Broadcaster, writer, musican, minister, magician.
My father, my father, my father.
Died of the quick decline at the Glebe, Southwick, on the Solway Coast, on 31 October 2006, as I was sitting in a cafe in the İstanbul Otogar, drinking tea before embarking on a long journey.
At night, if I can’t sleep, I sometimes go to the window and, if it is clear, look beyond the streetlights to the space beyond. It becomes more and more difficult to get there, because earth’s light pollution is blotting out the cosmos. But from the Glebe fields by the Solway one can see the fields of stars. There they are, the revolving galaxies.

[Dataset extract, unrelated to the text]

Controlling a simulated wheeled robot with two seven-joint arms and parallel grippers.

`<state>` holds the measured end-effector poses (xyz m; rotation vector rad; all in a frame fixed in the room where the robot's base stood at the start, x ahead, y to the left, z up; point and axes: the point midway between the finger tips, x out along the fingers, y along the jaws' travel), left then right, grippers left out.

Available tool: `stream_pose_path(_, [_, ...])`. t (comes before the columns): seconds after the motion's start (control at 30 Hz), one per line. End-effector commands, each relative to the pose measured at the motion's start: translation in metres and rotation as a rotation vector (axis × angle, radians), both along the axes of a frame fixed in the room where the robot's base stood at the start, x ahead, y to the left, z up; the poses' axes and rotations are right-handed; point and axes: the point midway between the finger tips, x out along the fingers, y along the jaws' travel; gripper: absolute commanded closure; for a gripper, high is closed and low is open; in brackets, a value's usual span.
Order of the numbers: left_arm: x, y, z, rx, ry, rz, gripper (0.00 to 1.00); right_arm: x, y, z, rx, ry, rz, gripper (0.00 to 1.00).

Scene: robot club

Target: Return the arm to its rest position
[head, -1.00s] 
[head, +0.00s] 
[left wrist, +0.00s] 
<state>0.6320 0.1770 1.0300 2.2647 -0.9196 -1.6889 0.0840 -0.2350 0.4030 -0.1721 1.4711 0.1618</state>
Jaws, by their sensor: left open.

Inside the cottage behind me is my little family which one of these days I will have to leave. But for now they’re here to cherish. My heart beats for them, but my heart also reaches out to the family who left me, father, mother, Alan, Catherine, Etta. My heart reaches out so far it thins to invisibility. They, and my friends who have gone, have been travelling beyond death for years. They must have gone very far by now. I don’t find words, but I yearn that somewhere in the mystery of universes, wherever they are, in whatever form they are, they could be touched by the unconditional love I feel for them.
The intensity passes. Is it real? Do they exist anywhere? How at one moment can one be surrounded by faith and see everything fit together, and at another moment feel so utterly lost in aloneness and unknowingness?
The uncertainty is how it has always been, and always must be, no doubt.